Gold Market Wire
News, analysis and commentary for gold traders and investors
FX and Gold Update
FX Markets Shut Down Gold Volatility
July 30, 2025 - (Gold Market Wire) - Amidst the insistent cries that the US Dollar is 'finished', the Gold market is having its volatility frozen by the resumption of US Dollar strength. That strength amounts to, roughly, 2% (vs. most major currencies) over the past week. A combination of factors are at work.
The first is the increasing spectre of the Ukraine war being lost, and the belief that NATO will have to act, in the European theatre. That has placed a roof over the Euro's intermediate rally. If war in Europe expands to the Balkans, Kaliningrad, or sees the entry of NATO troops into Ukraine, the possibility of a further Euro rise against the US Dollar will be properly crushed. (What cannot go up, will, usually, go down.)

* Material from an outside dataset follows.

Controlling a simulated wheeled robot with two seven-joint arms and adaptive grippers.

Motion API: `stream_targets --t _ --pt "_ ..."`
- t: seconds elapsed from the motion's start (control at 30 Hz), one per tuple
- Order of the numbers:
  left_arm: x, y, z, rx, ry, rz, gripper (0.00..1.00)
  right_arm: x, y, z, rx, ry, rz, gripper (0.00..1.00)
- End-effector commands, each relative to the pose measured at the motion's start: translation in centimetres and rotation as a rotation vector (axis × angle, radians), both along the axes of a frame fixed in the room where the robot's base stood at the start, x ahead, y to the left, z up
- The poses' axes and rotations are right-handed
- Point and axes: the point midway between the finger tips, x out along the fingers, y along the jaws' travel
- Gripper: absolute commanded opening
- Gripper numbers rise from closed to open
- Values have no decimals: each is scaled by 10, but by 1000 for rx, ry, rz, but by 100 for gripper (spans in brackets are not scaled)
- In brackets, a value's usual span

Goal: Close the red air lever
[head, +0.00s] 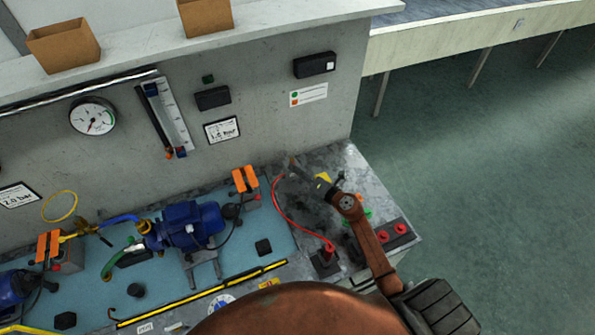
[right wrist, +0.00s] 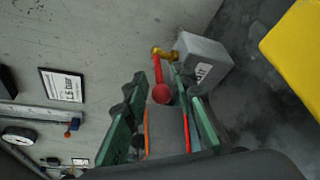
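The red air lever (right wrist: 158,72) shows in the right wrist view. It has a round red knob at its near end and joins a brass valve (right wrist: 160,51) beside a grey box (right wrist: 203,62). My right gripper (right wrist: 163,95) is open, its green fingers on either side of the knob. I cannot tell whether they touch it. In the head view my right gripper (head: 303,172) is small and dark over the bench's back right corner, close to the wall. The lever cannot be made out there. My left gripper is not in view.
A yellow piece (right wrist: 293,45) is close by on the right in the wrist view. In the head view a red hose (head: 277,205) curves left of my arm to a red fitting (head: 328,247). Red buttons (head: 393,233) are at the right edge. A blue pump (head: 188,225) stands left.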

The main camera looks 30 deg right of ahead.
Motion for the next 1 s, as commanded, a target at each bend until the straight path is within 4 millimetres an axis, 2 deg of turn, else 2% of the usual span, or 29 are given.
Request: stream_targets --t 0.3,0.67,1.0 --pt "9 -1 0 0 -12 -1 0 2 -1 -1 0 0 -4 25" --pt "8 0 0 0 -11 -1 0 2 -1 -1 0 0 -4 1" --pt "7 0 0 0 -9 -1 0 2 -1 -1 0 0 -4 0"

The second factor weighing in on the "non-Dollar" world is that the long-term Japanese government Bond, i.e. the 30-year JGP has soared past 3% in yield. That makes for a 50% increase in one year - from 2% to 3%. (Three years ago, it was 1%.) There is little to no chance of this trend reversing. It is starting to look like Japan's monumental debt levels are catching up with it. At 250% debt-to-GDP, it is one serious mountain of debt. Many economists put that number higher.
The Yen is in trouble, and the multi-decade 'widow-maker' trade looks like it is finally ending - in what is likely to be a wholesale sell-off of the Yen vs. the Dollar. As it stands now, a move to 200 to the USD/YEN could be coming sooner than many think. Such is the state of the global monetary system.
All of this is impacting Gold's rally, which has shut-down, to observe just how far the US Dollar may rise, and if the rally has legs. We think it does.

Contrary to the Goldbugs insistence that the US Dollar is finished, we may yet see that it has one more, significant, rally before the whole system is over-hauled. As for us, lo these many years, it remains: long US Dollar and long Gold. Seemingly contradictory, but in fact not at all. Why? The reason is simple. If the monetary system is cracking up (and it is) - the last two players left standing were always going to be the US Dollar and Gold.
It is now time to start shorting the Euro and the Yen against the Dollar. The hour is upon us.